Task description →
Please write out the lines of the data exactly, beginning with the first and ending with the line containing "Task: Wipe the"; leave the pictures behind.

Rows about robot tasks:

►

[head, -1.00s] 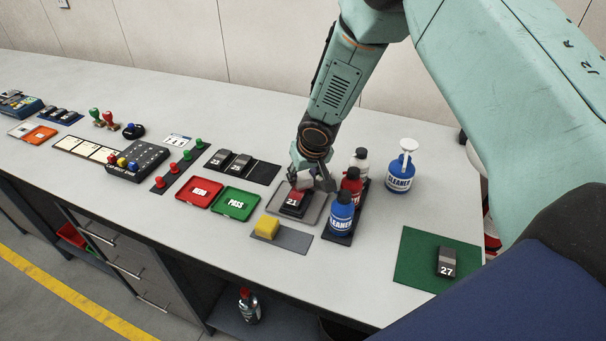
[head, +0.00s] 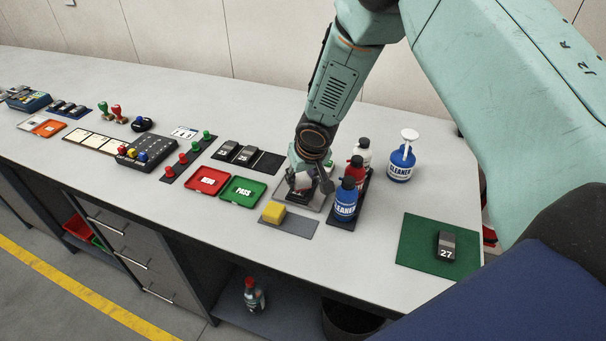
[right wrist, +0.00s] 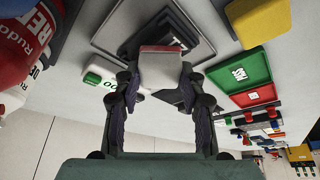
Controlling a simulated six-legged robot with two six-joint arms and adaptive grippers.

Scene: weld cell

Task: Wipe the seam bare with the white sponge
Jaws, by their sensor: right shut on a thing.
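My right gripper (head: 305,184) is shut on the white sponge, low over the dark block (head: 297,198) on the grey tray (head: 316,208). In the right wrist view the white sponge (right wrist: 160,70) is between the fingertips, with a reddish strip along its far edge. The dark block (right wrist: 184,28) shows beyond it. The sponge is at or just above the block's top; I cannot tell if they touch. The gripper and sponge hide the seam. My left gripper is out of view.
Red, blue and white bottles (head: 346,199) stand on a dark strip close right of the gripper. A cleaner bottle (head: 402,160) stands farther right. A yellow sponge (head: 273,212) is in front, green and red trays (head: 242,192) left. Block 27 (head: 445,246) lies on a green mat.

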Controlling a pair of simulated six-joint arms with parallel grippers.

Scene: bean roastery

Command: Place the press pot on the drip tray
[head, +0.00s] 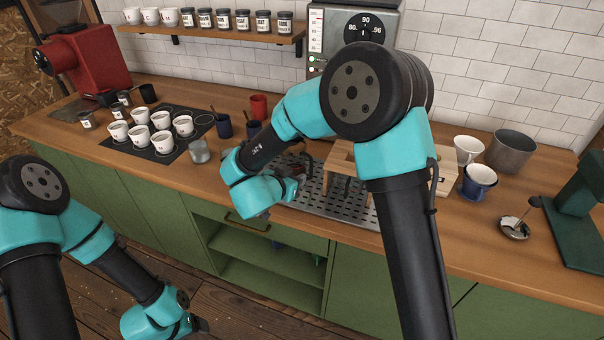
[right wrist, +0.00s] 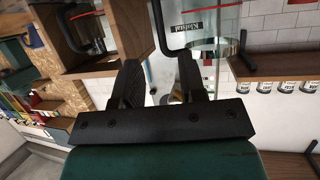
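The drip tray (head: 340,209) is a perforated grey metal plate set in the counter, partly behind my right arm. My right gripper (head: 296,172) is over the tray's left end in the head view, mostly behind its own wrist. In the right wrist view its two black fingers (right wrist: 162,82) stand apart, with background showing between them, so it is open and appears empty. I cannot clearly make out the press pot in either view; my right arm may hide it. My left gripper (head: 198,326) is low at the bottom left, off the counter, its fingers too small to judge.
Several white cups sit on a dark mat (head: 172,151) at left; a grey tumbler (head: 199,152) is nearby. A grey canister (head: 510,151) and blue mug (head: 478,182) stand right.

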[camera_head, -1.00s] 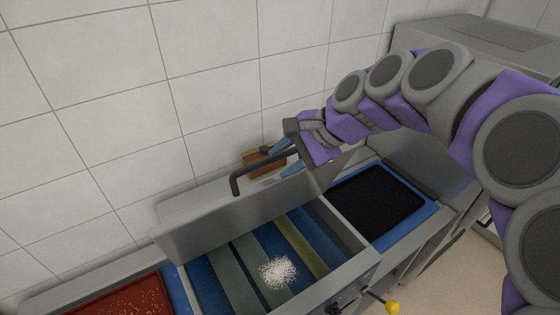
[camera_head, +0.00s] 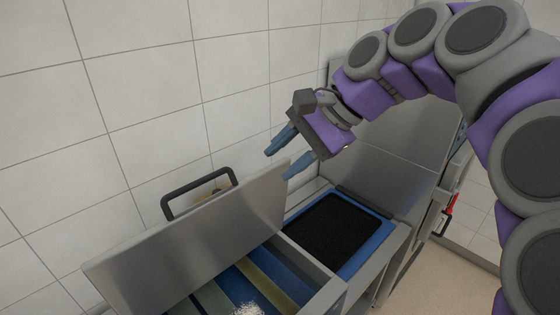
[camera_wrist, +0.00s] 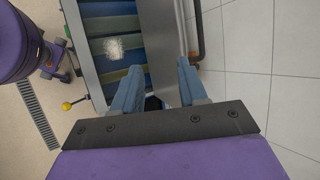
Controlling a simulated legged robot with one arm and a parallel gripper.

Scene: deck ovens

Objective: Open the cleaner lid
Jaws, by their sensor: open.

◄

Correct result →
[head, -1.00s] 
[head, +0.00s] 
[right wrist, +0.00s] 
Controlling a simulated six-legged robot with two six-joint arms and adaptive grippers.

Scene: weld cell

Task: Wipe the seam bare with the white sponge

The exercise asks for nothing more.